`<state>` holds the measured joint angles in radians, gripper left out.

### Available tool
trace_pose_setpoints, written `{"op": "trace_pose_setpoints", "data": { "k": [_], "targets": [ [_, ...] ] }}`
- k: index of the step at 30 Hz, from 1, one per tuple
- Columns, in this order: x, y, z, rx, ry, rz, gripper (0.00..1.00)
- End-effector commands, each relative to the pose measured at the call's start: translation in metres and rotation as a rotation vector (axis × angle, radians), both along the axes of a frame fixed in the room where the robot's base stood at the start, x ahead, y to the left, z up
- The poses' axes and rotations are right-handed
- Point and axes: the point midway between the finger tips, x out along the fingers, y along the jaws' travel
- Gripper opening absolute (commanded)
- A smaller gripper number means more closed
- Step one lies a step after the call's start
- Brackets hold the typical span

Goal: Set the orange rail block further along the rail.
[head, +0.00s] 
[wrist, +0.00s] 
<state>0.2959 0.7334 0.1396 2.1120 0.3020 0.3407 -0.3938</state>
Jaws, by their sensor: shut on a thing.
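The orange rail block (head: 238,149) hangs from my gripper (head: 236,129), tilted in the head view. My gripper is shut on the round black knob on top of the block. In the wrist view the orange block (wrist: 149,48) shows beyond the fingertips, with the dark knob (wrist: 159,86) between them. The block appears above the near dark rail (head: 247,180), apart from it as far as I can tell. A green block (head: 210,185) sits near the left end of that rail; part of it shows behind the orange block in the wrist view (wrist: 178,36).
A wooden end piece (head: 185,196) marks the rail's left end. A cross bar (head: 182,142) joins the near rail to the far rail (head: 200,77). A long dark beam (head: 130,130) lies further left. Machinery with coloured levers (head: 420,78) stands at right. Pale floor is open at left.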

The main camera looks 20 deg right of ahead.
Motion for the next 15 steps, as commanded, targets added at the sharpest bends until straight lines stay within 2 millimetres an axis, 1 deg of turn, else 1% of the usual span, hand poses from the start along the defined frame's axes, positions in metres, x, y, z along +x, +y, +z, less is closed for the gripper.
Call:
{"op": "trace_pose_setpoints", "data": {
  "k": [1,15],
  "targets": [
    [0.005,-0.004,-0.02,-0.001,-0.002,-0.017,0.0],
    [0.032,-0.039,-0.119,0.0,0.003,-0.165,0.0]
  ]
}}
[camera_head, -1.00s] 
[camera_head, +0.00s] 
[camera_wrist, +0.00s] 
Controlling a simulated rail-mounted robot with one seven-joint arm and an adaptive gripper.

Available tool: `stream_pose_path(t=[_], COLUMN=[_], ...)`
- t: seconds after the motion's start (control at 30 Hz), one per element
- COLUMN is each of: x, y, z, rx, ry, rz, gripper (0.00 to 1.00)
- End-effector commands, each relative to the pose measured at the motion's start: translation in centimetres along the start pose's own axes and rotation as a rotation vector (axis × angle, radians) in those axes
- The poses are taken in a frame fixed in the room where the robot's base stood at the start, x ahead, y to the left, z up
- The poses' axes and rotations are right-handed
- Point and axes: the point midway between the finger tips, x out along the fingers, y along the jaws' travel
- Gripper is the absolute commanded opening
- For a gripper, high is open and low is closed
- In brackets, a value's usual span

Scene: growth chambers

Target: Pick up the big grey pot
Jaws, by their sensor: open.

> [Task directions] Quote exactly the lines running from the start of the listing above through the line where "<state>0.2959 0.7334 0.1396" is found, and output no other lines.

> [The solution]
`<state>` holds the measured joint angles in radians, gripper left out.

### Available tool
trace_pose_setpoints, written `{"op": "trace_pose_setpoints", "data": { "k": [_], "targets": [ [_, ...] ] }}`
- k: index of the step at 30 Hz, from 1, one per tuple
- Columns, in this order: x, y, z, rx, ry, rz, gripper (0.00..1.00)
- End-effector commands, each relative to the pose measured at the call's start: translation in metres and rotation as a rotation vector (axis × angle, radians), both along the axes of a frame fixed in the room where the robot's base stood at the start, x ahead, y to the left, z up
- The poses' axes and rotations are right-handed
- Point and axes: the point midway between the finger tips, x out along the fingers, y along the jaws' travel
- Gripper opening absolute (commanded)
- A smaller gripper number means more closed
- Step one lies a step after the call's start
- Brackets hold the typical span

Goal: Set the orange rail block further along the rail.
[head, +0.00s] 
[wrist, +0.00s] 
<state>0.2959 0.7334 0.1396 2.1120 0.3020 0.3407 -0.3938</state>

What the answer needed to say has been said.